SUMMARY OF THE INVENTION
[0011] In an exemplary embodiment of the present invention, a
method of forming a pattern comprises the steps of stacking an
inorganic hard mask layer, an organic mask layer, and an
anti-reflecting layer on a substrate where a lower layer is formed,
forming a photoresist pattern containing silicon on the
anti-reflecting layer, performing an O.sub.2 plasma ashing to form
a conformal layer of an oxide glass on the photoresist pattern
containing silicon and to dry etch the anti-reflecting layer and
the organic mask layer to form an anti-reflecting pattern and an
organic mask pattern, removing the photoresist pattern, the
anti-reflecting pattern, and the organic mask pattern, and etching
the lower layer using a pattern of the inorganic hard mask layer as
an etch mask.
[0012] In another exemplary embodiment of the present invention, a
method of forming a semiconductor pattern comprises the steps of
conformally forming a gate insulating layer, a gate conductive
layer, and an inorganic hard mask layer on a substrate where an
active region vertically extended is formed, forming a planarized
organic mask layer and an anti-reflecting layer on the inorganic
hard mask layer, forming a photoresist pattern containing silicon
on the anti-reflecting layer, performing an O.sub.2 plasma ashing
to form a conformal layer of an oxide glass over the photoresist
pattern containing silicon and to dry etch the anti-reflecting
layer and the organic mask layer to form an anti-reflecting pattern
and an organic mask pattern, patterning the inorganic hard mask
layer to form a hard mask pattern using the photoresist pattern
containing silicon, the anti-reflecting layer, and the organic mask
layer as an etch mask, removing the photoresist pattern, the
anti-reflecting pattern, and the organic mask pattern, etching the
gate conductive layer to form a gate pattern using the hard mask
pattern as an etch mask, and removing the hard mask pattern.

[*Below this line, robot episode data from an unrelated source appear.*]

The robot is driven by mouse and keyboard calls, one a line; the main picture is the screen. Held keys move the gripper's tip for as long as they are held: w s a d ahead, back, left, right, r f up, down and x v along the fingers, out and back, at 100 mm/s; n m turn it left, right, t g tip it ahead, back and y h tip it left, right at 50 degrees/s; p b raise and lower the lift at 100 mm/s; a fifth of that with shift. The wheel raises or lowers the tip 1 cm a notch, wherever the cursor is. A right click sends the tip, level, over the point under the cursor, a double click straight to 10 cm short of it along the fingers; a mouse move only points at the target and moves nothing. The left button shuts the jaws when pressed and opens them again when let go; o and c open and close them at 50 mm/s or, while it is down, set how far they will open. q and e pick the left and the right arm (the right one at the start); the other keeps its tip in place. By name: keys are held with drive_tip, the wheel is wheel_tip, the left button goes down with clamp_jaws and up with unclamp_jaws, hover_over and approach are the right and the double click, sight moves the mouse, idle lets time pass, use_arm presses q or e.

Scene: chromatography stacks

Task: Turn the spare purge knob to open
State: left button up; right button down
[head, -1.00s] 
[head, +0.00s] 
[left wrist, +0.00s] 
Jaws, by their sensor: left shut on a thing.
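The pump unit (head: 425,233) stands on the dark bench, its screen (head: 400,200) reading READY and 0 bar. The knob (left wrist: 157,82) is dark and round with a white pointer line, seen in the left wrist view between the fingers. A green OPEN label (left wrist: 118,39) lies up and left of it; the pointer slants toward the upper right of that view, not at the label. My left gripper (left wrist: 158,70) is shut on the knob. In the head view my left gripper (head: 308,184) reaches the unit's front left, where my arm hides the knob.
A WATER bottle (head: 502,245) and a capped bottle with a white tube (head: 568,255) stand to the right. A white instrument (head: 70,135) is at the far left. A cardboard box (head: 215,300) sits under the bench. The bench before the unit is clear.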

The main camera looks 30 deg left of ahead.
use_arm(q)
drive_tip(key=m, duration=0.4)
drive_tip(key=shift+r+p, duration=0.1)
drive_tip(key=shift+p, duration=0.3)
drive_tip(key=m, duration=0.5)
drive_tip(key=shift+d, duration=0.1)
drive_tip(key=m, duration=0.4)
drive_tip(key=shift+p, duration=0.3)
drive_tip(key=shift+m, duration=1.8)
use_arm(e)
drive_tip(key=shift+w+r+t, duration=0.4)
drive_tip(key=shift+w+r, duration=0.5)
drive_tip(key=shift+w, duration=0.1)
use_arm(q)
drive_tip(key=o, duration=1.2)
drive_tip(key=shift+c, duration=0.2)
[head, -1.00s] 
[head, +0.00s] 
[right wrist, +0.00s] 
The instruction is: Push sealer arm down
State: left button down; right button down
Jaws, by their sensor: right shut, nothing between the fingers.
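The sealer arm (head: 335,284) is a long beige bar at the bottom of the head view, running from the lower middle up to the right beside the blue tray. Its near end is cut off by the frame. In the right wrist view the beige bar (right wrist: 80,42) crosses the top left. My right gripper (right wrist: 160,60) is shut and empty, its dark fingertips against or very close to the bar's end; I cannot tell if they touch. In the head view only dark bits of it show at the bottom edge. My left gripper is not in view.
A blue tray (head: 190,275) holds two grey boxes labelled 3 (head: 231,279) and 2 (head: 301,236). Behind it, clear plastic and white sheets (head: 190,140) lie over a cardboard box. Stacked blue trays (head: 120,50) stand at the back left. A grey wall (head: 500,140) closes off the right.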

[0013] These and other exemplary embodiments, features and
advantages of the present invention will become more apparent by
describing in detail exemplary embodiments thereof with reference
to the attached drawings.
BRIEF DESCRIPTION OF THE DRAWINGS
[0014] FIGS. 1A to 1E show a method of forming a semiconductor
pattern according to a conventional technology.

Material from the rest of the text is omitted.